• _GIVEN TASK_: Retype only what runs from the line that contains "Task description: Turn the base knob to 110" through the last line of the listing below, both lines included.

═════ DATASET RECORDS

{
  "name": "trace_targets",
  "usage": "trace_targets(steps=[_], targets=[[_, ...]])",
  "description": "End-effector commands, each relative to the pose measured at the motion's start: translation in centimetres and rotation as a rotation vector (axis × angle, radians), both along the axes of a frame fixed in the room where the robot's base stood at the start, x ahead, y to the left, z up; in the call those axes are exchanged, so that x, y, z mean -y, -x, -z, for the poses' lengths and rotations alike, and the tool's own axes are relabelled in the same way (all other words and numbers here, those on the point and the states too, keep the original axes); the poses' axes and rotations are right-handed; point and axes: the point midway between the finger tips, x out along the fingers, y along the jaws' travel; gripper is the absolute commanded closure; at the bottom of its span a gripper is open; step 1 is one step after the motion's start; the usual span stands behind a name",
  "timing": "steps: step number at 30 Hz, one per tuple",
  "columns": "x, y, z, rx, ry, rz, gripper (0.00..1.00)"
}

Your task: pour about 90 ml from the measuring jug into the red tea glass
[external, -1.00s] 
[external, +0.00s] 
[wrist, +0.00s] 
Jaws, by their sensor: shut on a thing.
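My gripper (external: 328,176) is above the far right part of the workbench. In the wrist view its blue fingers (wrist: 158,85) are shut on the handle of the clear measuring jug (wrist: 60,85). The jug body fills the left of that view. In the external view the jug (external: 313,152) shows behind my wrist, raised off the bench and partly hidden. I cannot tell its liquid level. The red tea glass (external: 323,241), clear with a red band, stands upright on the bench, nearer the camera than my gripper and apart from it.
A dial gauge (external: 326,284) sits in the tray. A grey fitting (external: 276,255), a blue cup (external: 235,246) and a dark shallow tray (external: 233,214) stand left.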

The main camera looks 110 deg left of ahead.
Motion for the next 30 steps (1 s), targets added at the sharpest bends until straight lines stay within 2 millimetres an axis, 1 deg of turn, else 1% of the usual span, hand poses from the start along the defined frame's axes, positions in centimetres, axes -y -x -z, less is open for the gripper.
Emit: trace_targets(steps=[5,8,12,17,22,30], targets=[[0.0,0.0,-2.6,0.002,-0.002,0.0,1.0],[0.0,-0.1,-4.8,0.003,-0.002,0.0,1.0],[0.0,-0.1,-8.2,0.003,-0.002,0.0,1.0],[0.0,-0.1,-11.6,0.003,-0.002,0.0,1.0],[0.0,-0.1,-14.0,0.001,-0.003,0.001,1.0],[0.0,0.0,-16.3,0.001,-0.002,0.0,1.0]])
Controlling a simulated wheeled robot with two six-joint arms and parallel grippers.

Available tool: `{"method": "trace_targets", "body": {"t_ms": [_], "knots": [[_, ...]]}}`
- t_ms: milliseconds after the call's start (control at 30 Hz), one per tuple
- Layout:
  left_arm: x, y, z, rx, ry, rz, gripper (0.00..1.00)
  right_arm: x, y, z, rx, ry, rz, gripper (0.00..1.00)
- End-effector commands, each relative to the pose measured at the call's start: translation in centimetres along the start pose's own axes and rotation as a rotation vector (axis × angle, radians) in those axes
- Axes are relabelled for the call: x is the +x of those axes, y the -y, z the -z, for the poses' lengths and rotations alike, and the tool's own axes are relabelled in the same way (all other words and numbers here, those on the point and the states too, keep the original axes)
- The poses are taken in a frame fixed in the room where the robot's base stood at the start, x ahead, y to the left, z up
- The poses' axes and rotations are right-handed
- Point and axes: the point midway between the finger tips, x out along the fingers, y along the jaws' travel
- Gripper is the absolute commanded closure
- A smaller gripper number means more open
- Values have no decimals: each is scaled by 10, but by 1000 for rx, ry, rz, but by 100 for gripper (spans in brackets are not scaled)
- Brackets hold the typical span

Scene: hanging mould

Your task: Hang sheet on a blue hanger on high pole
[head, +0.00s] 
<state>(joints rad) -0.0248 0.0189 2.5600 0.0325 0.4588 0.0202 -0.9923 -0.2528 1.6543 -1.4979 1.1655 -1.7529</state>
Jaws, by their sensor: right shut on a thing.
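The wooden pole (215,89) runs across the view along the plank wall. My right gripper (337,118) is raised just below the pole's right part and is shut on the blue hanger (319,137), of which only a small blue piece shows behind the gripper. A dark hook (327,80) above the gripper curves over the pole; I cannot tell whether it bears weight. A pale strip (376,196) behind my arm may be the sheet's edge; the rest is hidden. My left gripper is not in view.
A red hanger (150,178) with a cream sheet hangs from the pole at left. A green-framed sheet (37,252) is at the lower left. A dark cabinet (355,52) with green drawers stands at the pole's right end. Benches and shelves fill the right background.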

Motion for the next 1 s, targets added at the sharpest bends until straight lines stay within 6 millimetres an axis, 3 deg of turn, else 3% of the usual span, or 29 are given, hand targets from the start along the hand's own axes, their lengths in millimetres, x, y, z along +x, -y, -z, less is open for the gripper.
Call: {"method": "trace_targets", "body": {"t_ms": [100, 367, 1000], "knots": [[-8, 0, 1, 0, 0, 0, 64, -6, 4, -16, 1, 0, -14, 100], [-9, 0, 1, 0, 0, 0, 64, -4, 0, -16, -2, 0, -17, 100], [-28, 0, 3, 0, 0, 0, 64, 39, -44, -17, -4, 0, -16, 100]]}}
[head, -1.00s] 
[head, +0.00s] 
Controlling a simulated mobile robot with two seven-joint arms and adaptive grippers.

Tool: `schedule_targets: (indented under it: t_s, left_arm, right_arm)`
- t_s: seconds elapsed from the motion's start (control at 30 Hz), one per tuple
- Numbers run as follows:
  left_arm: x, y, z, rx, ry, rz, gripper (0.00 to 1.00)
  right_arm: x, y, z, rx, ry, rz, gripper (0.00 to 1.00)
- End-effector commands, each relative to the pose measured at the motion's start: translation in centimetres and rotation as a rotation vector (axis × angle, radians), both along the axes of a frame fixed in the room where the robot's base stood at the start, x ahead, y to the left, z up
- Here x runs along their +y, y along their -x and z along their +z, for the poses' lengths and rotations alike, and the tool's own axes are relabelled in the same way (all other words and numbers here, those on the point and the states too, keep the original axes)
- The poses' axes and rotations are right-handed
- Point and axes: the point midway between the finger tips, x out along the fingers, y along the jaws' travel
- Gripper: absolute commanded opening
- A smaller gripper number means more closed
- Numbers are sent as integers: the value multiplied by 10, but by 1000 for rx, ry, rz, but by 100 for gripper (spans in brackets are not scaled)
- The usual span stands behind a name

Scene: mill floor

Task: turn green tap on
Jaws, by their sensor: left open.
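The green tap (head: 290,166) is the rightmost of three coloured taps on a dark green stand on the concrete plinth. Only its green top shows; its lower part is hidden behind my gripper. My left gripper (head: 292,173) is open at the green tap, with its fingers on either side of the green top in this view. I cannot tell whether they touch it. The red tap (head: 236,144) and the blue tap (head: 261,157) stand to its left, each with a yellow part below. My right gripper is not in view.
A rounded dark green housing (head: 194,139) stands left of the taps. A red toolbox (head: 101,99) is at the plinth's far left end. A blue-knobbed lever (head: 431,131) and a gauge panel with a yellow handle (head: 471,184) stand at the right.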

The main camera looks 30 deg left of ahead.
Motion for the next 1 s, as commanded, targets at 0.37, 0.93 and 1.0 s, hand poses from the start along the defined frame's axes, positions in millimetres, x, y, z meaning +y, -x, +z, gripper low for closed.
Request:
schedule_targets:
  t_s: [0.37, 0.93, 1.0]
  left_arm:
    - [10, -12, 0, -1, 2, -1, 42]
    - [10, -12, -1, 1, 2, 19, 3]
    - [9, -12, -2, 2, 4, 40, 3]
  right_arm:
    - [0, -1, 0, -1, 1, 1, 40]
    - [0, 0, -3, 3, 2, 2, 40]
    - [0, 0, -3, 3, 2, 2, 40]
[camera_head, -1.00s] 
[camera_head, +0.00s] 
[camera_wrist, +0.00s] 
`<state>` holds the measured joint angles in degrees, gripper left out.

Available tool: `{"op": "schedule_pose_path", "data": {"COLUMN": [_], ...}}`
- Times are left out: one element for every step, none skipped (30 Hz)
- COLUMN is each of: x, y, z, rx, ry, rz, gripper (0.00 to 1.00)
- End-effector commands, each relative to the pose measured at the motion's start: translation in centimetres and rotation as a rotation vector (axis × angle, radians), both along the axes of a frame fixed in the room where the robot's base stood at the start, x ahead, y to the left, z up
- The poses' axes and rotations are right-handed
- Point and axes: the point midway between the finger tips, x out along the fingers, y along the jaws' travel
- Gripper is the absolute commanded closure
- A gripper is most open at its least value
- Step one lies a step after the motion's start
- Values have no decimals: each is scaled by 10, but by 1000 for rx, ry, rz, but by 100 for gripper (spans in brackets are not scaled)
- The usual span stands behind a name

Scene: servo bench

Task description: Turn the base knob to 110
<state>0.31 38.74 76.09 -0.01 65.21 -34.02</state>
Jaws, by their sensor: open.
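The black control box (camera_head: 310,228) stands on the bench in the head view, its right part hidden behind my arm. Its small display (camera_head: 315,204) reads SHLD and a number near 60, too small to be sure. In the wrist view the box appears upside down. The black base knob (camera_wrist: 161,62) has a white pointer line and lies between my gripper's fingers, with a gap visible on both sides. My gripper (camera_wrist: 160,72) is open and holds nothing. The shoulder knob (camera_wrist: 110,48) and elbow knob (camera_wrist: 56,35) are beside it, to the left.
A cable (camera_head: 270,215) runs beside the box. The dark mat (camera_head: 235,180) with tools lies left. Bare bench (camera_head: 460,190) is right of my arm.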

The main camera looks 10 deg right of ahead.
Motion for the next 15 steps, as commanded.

══════════

• _SOLUTION BELOW_:
Task description: Turn the base knob to 110
<state>0.31 38.74 76.09 -0.01 65.21 -34.02</state>
Jaws, by their sensor: open.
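The black control box (camera_head: 310,228) stands on the bench in the head view, its right part hidden behind my arm. Its small display (camera_head: 315,204) reads SHLD and a number near 60, too small to be sure. In the wrist view the box appears upside down. The black base knob (camera_wrist: 161,62) has a white pointer line and lies between my gripper's fingers, with a gap visible on both sides. My gripper (camera_wrist: 160,72) is open and holds nothing. The shoulder knob (camera_wrist: 110,48) and elbow knob (camera_wrist: 56,35) are beside it, to the left.
A cable (camera_head: 270,215) runs beside the box. The dark mat (camera_head: 235,180) with tools lies left. Bare bench (camera_head: 460,190) is right of my arm.

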The main camera looks 10 deg right of ahead.
Motion for the next 15 steps, as commanded.

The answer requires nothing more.